**EXERCISE BRIEF**
Scan the entries below. List each line with "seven".

[Robot state and action records]
^^^^^^^^^^^^^^^^

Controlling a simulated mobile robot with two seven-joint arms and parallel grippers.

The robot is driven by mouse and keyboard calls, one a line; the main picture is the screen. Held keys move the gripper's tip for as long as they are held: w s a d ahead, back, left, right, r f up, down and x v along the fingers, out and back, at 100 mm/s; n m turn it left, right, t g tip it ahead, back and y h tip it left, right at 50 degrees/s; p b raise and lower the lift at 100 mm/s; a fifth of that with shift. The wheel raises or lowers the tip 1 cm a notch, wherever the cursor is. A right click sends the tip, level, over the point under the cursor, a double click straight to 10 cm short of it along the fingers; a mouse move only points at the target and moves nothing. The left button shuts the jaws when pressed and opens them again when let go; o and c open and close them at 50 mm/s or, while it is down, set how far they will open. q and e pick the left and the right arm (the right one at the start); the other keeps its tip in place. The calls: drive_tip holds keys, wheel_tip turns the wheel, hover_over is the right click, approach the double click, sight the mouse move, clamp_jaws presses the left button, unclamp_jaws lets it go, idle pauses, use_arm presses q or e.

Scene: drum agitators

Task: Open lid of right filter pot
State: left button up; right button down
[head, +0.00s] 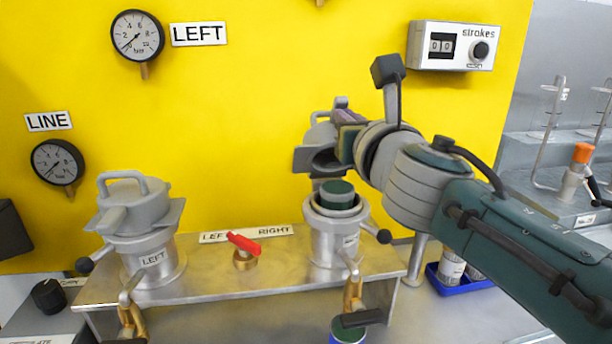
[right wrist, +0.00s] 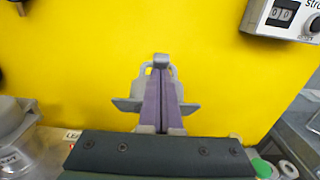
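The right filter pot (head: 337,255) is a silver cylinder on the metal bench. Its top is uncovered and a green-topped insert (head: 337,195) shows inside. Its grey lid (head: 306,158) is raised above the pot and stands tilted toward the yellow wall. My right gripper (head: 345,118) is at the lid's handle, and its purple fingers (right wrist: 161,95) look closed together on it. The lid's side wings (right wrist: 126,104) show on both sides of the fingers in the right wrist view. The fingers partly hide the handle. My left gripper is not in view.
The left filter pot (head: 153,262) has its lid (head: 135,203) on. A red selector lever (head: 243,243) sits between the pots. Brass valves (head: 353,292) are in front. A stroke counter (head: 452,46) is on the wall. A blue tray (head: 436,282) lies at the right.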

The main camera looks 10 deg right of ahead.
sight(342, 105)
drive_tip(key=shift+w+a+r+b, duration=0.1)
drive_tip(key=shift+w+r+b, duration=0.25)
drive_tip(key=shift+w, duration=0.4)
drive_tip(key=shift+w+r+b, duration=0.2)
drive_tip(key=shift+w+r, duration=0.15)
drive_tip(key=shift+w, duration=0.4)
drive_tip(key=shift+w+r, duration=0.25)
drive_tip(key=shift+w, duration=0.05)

^^^^^^^^^^^^^^^^

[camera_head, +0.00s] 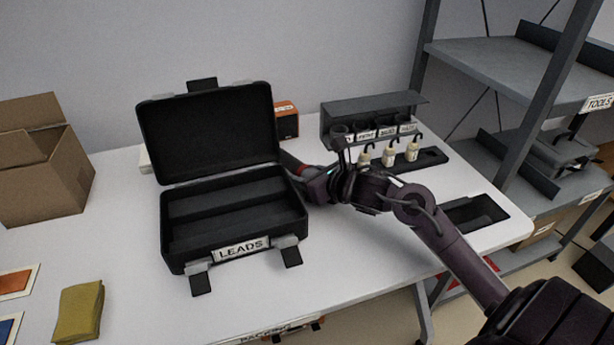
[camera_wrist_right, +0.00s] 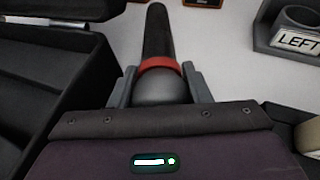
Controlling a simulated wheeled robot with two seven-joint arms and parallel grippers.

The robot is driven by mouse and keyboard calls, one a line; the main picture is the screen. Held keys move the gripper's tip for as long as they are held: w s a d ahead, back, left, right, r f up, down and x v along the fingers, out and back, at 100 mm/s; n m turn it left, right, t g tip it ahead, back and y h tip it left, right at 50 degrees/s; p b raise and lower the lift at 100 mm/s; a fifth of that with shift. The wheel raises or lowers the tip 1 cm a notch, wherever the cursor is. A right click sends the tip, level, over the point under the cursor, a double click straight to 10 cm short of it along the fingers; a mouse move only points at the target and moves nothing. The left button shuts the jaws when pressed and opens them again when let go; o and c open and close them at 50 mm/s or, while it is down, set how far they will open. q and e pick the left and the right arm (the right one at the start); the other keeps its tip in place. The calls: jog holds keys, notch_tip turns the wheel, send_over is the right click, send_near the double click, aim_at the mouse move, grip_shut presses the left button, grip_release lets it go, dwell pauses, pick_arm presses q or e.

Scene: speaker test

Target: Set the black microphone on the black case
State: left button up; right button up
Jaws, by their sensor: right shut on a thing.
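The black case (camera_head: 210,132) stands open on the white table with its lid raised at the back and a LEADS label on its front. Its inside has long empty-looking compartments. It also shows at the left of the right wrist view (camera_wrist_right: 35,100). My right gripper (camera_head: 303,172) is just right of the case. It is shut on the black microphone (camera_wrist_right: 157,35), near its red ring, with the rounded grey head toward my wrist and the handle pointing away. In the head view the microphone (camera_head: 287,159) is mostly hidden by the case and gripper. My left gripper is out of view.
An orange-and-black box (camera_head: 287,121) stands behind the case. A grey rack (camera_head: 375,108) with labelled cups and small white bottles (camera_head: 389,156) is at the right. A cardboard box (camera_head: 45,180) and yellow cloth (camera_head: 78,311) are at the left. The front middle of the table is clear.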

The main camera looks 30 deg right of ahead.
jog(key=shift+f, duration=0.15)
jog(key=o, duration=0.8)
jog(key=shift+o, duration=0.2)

^^^^^^^^^^^^^^^^

**REPLY**
Controlling a simulated mobile robot with two seven-joint arms and parallel grippers.
Controlling a simulated wheeled robot with two seven-joint arms and parallel grippers.

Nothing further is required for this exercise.